Patrick N. Davidson - Vice President-Investor Relations

Management

Thanks, Charlie. I'd like to remind everybody, please limit your questions to one plus a follow-up, and after the follow up, we ask you to get back in queue if you'd like to ask an additional question. Rob, let's please begin the question and answer period of this call.

Operator

Operator

Thank you. Our first question is from the line of Eli Lustgarten with Longbow. Please proceed with your questions.

Eli S. Lustgarten - Longbow Research LLC

Analyst

Good morning, everyone. Just a clarification, you talk about share repurchase, first can we talk about magnitude of share repurchase, or what you intend to do? David M. Sagehorn - Chief Financial Officer & Executive Vice President: Sure. Eli, we've got about 2.9 million shares remaining on our current authorization. We expect that we will reacquire at least that amount and probably go back to the board for an update or refreshing of the authorization.
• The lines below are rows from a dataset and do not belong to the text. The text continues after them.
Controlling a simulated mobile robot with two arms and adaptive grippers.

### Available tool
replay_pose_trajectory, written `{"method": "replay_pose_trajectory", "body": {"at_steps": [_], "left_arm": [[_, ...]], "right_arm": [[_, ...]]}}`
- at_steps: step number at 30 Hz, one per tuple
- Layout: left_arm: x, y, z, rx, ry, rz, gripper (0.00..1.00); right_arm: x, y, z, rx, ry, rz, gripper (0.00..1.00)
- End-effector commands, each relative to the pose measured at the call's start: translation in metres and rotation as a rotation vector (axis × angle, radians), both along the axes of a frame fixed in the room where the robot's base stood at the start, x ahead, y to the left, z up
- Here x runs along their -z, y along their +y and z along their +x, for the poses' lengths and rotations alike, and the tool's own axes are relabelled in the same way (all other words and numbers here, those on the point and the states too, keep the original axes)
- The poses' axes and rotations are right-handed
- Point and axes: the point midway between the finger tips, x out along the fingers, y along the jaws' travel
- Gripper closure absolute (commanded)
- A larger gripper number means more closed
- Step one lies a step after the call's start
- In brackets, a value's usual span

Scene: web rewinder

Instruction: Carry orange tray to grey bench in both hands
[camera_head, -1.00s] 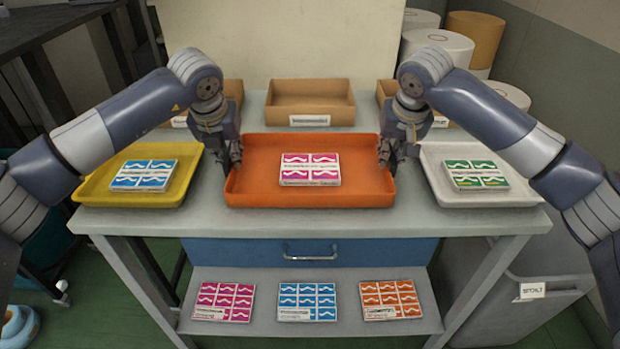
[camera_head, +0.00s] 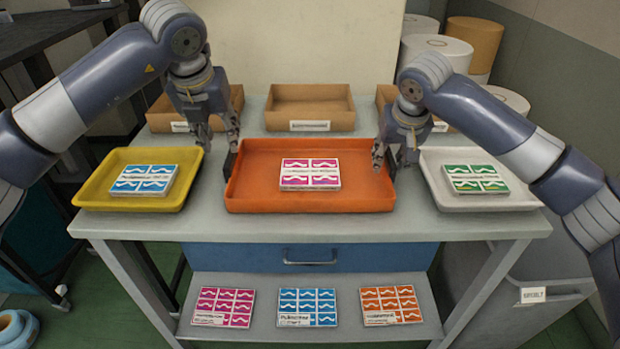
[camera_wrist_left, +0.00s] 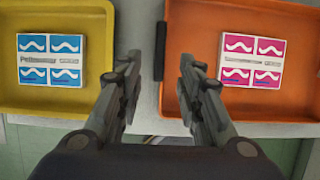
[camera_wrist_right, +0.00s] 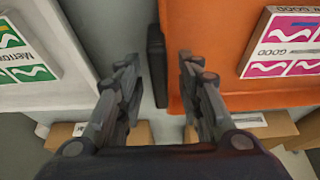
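The orange tray (camera_head: 310,199) stands level on a light grey table (camera_head: 310,226), with a pink-and-white box (camera_head: 310,174) in it. It has a dark handle at each short side. My left gripper (camera_head: 221,145) is open above the tray's left side; in the left wrist view the left handle (camera_wrist_left: 159,50) shows between its spread fingers. My right gripper (camera_head: 395,160) is open at the right side; in the right wrist view the right handle (camera_wrist_right: 157,65) shows between its fingers. No finger visibly grips a handle. I cannot tell which surface is the grey bench.
A yellow tray (camera_head: 88,190) with a blue box stands close left, a white tray (camera_head: 490,201) with a green box close right. Cardboard trays (camera_head: 310,106) line the back. A dark bench (camera_head: 60,35) is at far left. A lower shelf holds several boxes.

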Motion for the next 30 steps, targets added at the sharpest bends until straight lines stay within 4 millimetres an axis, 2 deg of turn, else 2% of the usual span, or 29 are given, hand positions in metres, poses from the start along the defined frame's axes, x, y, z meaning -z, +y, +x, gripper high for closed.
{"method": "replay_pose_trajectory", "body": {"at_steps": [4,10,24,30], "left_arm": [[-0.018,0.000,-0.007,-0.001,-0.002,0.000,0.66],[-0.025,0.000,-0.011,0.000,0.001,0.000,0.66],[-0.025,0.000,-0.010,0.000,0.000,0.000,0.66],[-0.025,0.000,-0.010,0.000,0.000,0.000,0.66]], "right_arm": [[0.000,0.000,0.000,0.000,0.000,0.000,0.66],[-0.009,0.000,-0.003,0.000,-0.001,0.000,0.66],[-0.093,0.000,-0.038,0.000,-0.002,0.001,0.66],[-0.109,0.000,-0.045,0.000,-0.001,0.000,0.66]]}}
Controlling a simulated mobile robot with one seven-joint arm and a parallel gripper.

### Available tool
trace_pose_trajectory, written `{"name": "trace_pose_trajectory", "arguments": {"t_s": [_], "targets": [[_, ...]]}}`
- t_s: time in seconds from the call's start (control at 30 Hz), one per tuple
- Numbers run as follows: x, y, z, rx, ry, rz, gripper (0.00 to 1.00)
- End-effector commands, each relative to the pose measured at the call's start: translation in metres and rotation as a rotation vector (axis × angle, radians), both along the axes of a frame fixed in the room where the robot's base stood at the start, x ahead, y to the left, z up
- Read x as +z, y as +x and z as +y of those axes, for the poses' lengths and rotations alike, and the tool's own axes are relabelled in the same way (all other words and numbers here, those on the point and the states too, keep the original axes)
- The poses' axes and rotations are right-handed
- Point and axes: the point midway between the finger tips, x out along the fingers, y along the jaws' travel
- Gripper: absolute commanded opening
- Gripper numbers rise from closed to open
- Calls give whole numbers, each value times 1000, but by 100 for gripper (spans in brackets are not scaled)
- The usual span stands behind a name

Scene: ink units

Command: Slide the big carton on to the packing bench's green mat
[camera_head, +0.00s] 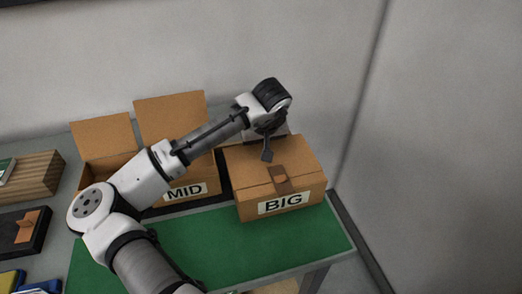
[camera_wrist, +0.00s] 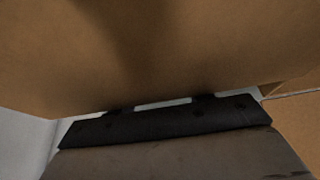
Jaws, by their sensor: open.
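The big carton (camera_head: 278,180) is a closed brown box with a "BIG" label on its front. It stands upright on the bench at the right, its front by the green mat (camera_head: 190,245). Mat shows in front of it and at its right front corner; what lies under its back is hidden. My gripper (camera_head: 267,154) is open, pointing down at the carton's back top edge; I cannot tell whether it touches. In the wrist view, brown cardboard (camera_wrist: 150,60) fills the upper part, very close, above a dark bar.
An open carton labelled "MID" (camera_head: 188,191) stands just left of the big carton, partly behind my arm. A wooden box (camera_head: 33,175) and a black tray (camera_head: 40,238) lie at the far left. A wall rises behind and at right. The mat's front strip is clear.

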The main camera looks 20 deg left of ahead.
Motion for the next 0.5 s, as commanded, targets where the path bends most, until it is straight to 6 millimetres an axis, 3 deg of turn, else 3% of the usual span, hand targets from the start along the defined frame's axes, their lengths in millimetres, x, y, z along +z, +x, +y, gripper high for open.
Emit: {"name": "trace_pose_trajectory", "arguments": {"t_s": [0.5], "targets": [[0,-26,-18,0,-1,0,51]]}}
But in the coming quarters, I guess I would say, we're probably looking $100 million or more over the next several quarters.

Eli S. Lustgarten - Longbow Research LLC

Analyst

Okay. Okay. Thank you. Can you talk about the magnitude of the defense upturn that you're looking at in that? I guess we're talking about a few hundred million dollars in revenue, I assume. We're talking about mid-single digit operating margins, and I guess the real bottom line, we went from over $4 expectation to $3.75 to $4 now to the low $3's. How far – how much of the ground do you think you can make up in 2016 versus 2015 today, just driven by the – with the help of defense as you think about next year? I mean, can you get all the way back towards the $3.75 to $4, or is that still a stretch? Charles L. Szews - Chief Executive Officer & Director: So, Eli, you've got a lot of questions.

Eli S. Lustgarten - Longbow Research LLC

Analyst

Well, you only gave me two. Give me a break. Charles L. Szews - Chief Executive Officer & Director: No, I think, you had about five or six in there, but anyway let's get started. We're in advanced stages of negotiations for these international M-ATV contracts, all right? And the advanced stages of the approval process. The first few hundred vehicles should be executed in days, real short term here. The second contract for over 1,000 vehicles has been forwarded up the approval process. Given our knowledge of that process, and historical timeframes to flow through all those remaining steps, we'd expect a contract in the first quarter of fiscal 2016, but it could still happen in our Q4. I mean, so, this is a process that is not – that can move at different pace depending upon what's going on inside the dynamics in the country, but for purposes of our comments today and our outlook for 2016, we would assume that we're going to – we will execute a contract in the first quarter. When you combined these two contracts, we're talking meaningful number of M-ATVs in 2016, and many of these are extended wheelbase, they are variants with a lot more content on them. So these are relatively substantial vehicles. We've said for some time these are a good margin business, and we're not going to say a whole lot more than that.

Eli S. Lustgarten - Longbow Research LLC

Analyst

Are these a $0.5 million apiece business, machines? Charles L. Szews - Chief Executive Officer & Director: Vehicles, yes. Absolutely.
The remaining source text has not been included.